Kommentar

Nehmen wir den Kanzler doch mal beim Wort, seine Neujahrsrede gibt ja Gelegenheit dazu. Beispiel Gesundheitspolitik: "Verschwendung, Ausbeutung und Betrug im Gesundheitssystem schaden uns allen", sagt Gerhard Schröder. Da kann wohl jeder zustimmen. Doch was tut diese Bundesregierung, um damit aufzuräumen?

Angeblich ist dies ja Ziel der im Herbst verabschiedeten Gesundheitsreform. Doch tatsächlich bringt sie mit Ausnahme des Internethandels für Arzneimittel keinerlei Bewegung ins System. Praxisgebühren, höhere Zuzahlungen und jetzt die vollen Krankenkassenbeiträge auf Direktversicherungen und Bezüge aus Pensionskassen sowie Versorgungswerken für alle Rentner zeigen, wohin der Zug wirklich geht: lediglich mehr Geld in das System zu pumpen.

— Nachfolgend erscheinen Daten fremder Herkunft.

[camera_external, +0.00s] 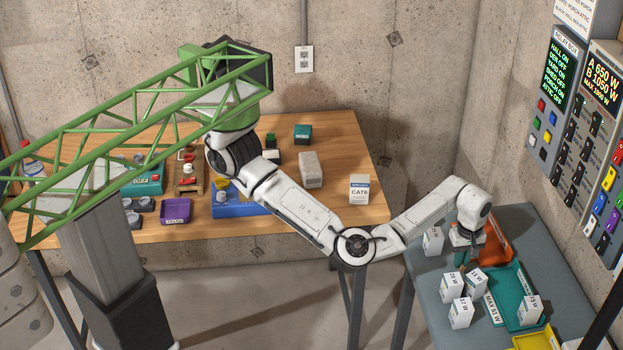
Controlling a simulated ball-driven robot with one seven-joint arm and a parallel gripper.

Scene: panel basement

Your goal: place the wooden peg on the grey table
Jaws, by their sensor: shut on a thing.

Was der Kanzler vernebelt, gibt wenigstens eine Sprecherin seiner Gesundheitsministerin zu. Ohne Finanzspritze kommen die Krankenkassen in die Klemme. Also musste Geld aufgetrieben werden. Das hat nichts mit Gerechtigkeit zu tun, mit der auch nur mühsam argumentiert wird. Hier herrscht die blanke Not.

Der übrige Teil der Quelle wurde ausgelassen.